Как бы мы ни располагали письмена — в строки слева направо на европейский манер или справа налево, подобно арабам, столбиками сверху вниз, как народы Юго-Восточной Азии, замысловатым «бустрофедоном» («по ходу быка»), как когда-то обитатели о. Пасхи, или по спирали, как на Фестском диске,— способ организации поступающей информации при этом неизменен. Он линеен, как будто бы мы имеем дело с одной сверхдлинной последовательностью букв. Такой неуничтожимой схеме как нельзя лучше и соответствует одномерный поток линейного времени.
Соответствие это давно обнаружено и чуть ли не занесено в прописные истины культуры: по известной эстетической классификации Лессинга в живописи и других «пространственных искусствах» подробности (фрагменты, атомы произведения) выступают одна подле другой, а в литературе и вообще во «временных» искусствах — одна за другой.
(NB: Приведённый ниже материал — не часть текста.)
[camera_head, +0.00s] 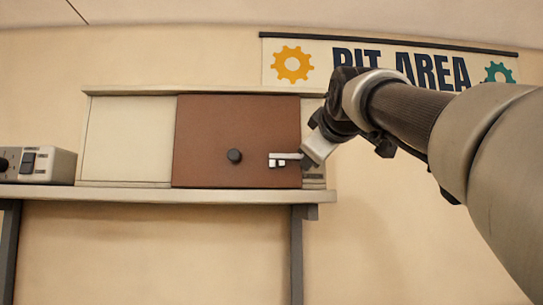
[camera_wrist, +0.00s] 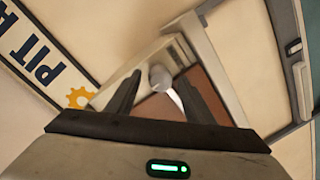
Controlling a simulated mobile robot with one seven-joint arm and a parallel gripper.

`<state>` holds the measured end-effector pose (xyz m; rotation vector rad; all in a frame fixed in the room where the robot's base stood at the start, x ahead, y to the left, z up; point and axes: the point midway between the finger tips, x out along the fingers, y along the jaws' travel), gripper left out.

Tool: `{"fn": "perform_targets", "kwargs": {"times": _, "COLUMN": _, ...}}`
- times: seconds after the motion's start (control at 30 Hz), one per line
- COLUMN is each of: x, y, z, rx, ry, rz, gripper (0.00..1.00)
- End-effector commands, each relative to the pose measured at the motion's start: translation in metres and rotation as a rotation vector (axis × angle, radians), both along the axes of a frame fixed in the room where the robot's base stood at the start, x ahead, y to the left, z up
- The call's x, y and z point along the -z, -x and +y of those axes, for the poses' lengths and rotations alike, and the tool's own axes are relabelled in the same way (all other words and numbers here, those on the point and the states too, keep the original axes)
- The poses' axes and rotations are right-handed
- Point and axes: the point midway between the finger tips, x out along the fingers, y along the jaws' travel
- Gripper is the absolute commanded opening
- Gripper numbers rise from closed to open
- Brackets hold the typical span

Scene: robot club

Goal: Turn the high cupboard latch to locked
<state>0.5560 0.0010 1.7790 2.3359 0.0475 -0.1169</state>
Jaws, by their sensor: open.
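The high cupboard (camera_head: 130,138) has a brown door (camera_head: 208,125) with a round black knob (camera_head: 234,156). The pale metal latch (camera_head: 285,157) shows low on the door's right side, with its bar lying roughly level across the door face. In the wrist view the latch (camera_wrist: 159,77) shows a round grey end and a bar running over the brown door. My gripper (camera_head: 308,162) is at the latch's right end. Its dark fingers are apart, one on each side of the latch in the wrist view. I cannot tell whether they touch it. The gripper hides the latch's right end in the head view.
The cupboard stands on a shelf (camera_head: 130,195) with dark legs. A grey box with switches (camera_head: 45,164) sits at the shelf's left. A PIT AREA banner (camera_head: 390,68) hangs on the wall above. The wall right of the cupboard is bare.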

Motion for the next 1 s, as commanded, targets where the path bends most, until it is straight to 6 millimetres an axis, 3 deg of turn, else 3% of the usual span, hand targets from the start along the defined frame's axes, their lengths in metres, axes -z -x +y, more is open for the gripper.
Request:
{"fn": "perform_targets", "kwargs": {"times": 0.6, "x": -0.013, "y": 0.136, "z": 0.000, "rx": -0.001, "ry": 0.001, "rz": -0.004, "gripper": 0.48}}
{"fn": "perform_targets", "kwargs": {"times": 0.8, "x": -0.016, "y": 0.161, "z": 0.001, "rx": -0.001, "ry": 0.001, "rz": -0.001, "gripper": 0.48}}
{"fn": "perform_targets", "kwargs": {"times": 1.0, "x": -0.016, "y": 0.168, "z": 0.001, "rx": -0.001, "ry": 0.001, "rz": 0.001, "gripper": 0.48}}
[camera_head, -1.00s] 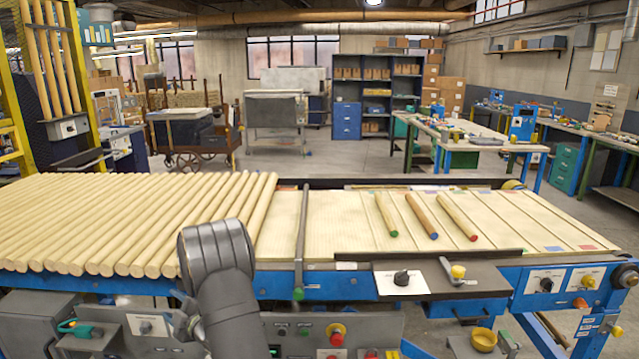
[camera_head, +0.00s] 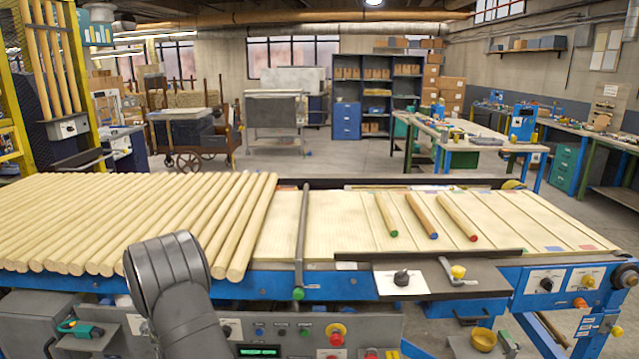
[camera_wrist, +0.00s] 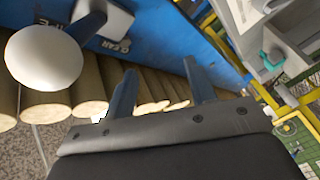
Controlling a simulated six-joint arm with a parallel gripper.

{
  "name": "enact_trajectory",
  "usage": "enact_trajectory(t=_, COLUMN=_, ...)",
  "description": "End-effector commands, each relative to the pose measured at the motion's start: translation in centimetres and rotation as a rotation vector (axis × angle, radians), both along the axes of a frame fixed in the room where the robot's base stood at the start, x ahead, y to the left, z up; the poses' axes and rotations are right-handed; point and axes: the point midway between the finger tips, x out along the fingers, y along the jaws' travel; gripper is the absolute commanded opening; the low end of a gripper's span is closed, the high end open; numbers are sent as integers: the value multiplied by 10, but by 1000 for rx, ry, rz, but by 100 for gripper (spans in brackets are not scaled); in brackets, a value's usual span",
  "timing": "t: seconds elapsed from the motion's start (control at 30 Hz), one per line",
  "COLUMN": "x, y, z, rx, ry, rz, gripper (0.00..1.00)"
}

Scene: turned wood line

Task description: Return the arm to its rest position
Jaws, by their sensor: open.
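My gripper (camera_wrist: 158,95) shows in the wrist view with its two dark fingers apart and nothing between them. Behind the fingers are the ends of several pale wooden rods and the blue side of the table. In the head view my arm's grey elbow stands at the lower left, in front of the table's near edge; the gripper itself is out of that view.
Many pale rods (camera_head: 120,215) lie side by side on the left of the table. Three rods with green, blue and red ends (camera_head: 421,215) lie on the right. A control panel (camera_head: 310,335) is below the front edge. A white rounded knob (camera_wrist: 45,57) is close in the wrist view.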

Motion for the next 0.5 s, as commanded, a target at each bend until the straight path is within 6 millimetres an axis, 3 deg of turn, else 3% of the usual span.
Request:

Таким образом, лессингово разделение недвусмысленно фиксирует нужный нам факт: отличительным атрибутом линейного текста является однонаправленное время. Интересно, что «ко двору» приходятся не только те позитивные моменты, что схвачены «пространственно-временной» классификацией, но и справедливые упреки в известной условности, негибкости альтернативы по Лессингу.
Ведь двигаться от некоторого начала к некоторому концу, «от доски до доски» мы можем, «прочитывая» и «текст» архитектурного сооружения, и живописного полотна — «произведения изобразительных искусств, пока они не прочитаны и не осуществлены во времени, вообще для нас не стали художеством», писал П. Флоренский, в начале прошлого века критикуя традиционное разделение искусств на пространственные и временные.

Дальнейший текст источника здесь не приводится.